Günümüzde Chelsea, Real Madrid, Arsenal, Milan gibi dünya devleri kadrolarındaki 18 oyuncudan kimi zaman 15-16 tanesini yabancı oyunculardan oluştururken, bu sürece direnen bir mihenk taşıdır Athletic. Athletic Bilbao tarihi boyunca yabancı futbolculara yer vermemesiyle adından söz ettirmiştir. Aslında burada düzeltme yapmak gerekir. Yabancı oyunculara yer vermemek değildir asıl mevzu. Esas olan ve halen sürdürülmekte olan Basklı olmayan hiçbir futbolcuya takımda yer vermemektir. Bu nedenle Fransa’nın Basklısı Lizerazu, bu Bask takımında forma giyebilmişken herhangi bir İspanyol futbolcu bu kadroda kendine yer bulamamıştır.

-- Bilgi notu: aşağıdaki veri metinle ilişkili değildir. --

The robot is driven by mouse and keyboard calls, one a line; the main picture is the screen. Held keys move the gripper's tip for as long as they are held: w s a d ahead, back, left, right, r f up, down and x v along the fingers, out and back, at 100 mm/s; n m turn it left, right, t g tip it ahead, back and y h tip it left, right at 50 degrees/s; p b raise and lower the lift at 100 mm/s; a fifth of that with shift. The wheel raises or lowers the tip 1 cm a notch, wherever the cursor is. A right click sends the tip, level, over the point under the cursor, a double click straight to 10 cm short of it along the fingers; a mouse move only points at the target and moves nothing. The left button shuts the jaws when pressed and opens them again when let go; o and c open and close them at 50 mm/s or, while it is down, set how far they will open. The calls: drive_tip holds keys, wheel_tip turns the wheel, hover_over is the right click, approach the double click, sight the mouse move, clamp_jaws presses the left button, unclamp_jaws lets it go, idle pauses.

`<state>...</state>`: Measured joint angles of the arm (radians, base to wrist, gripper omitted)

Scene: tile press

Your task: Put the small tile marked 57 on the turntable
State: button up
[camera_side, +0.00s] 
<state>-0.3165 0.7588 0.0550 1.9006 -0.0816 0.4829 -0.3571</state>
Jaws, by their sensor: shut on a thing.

İşte Athletic’in farkı da budur. Tamamen yerel ve milliyetçi bir kulüpten bahsediyorum. Bir futbol kulübünden çok daha öte siyasi, etnik unsurları olan bir futbol kulübü. Bask milliyetçiliğinin kuşkusuz en önemli mihenk taşıdır Athletic Bilbao. Peki burada başka bir soru daha soralım. Athletic sadece Bask Milliyetçiliğiyle sınırlı kalmış, küçük bir kulüp müdür?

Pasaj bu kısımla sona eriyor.